Paragraph (a)(2) retains the requirement that a motion for judgment be made prior
to the
close of trial, subject to renewal after a jury verdict has been rendered. The moving party
must articulate the basis on which a judgment as a matter of law might be rendered. The
purpose of these requirements is to allow the responding party a chance to cure any
overlooked deficiency in proof if the trial court permits. The decision to reopen a case, and
to admit additional evidence after a party has rested, is in the sound discretion of the trial
court. Leno v. Ehli, 339 N.W.2d 92, 95 (N.D. 1983).
Amended subdivision (b) retains the concept of the former rule that the
post-verdict motion
is a renewal of an earlier motion made at the close of the evidence. A post-trial motion for
judgment can be granted only on grounds advanced in the pre-verdict motion.

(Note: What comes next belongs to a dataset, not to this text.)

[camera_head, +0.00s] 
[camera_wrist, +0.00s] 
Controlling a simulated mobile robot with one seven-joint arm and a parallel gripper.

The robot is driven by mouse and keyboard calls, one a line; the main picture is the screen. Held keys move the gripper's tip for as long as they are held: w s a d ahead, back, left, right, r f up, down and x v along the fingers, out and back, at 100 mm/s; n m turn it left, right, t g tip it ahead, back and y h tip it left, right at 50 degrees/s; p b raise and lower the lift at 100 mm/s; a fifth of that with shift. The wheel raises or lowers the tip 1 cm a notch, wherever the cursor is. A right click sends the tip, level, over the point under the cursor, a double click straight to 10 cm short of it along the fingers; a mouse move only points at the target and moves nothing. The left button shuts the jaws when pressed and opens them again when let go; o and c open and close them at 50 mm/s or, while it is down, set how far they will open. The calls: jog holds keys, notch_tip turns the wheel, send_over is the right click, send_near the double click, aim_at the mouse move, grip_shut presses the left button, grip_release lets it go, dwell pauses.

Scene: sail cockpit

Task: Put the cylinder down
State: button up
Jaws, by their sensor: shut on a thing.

Sources: Joint Procedure Committee Minutes of September 28-29, 2006, pages 12-13;
September 26-27, 1996, pages 10-12; April 25, 1996, pages 18-19; September 28-29, 1995,
page 17; April 29-30, 1993, pages 9-10; January 28-29, 1993, page 8; April 20, 1989, page
2; December 3, 1987, page 11; September 30-October 1, 1982, pages 6-8; January 17-18,
1980, pages 3-4; November 29-30, 1979, page 13; May 25-26, 1978, pages 26-29; January
12-13, 1978, pages 11-12; September 15-16, 1977, pages 24-26; Rule
Fed.R.Civ.P. 50,
FRCivP; Rules 50.02, 59.02 Minn. Rules of Civil Procedure.
Statutes Affected:
Superseded: N.D.R.C. 1943 § § 28-1509, 28-1510, and N.D.C.C. § 28-18-06.
Considered: N.D.C.C. § 28-27-29.1.
Cross Reference: N.D.R.Civ.P. 59 (New Trials--Amendment of Judgments).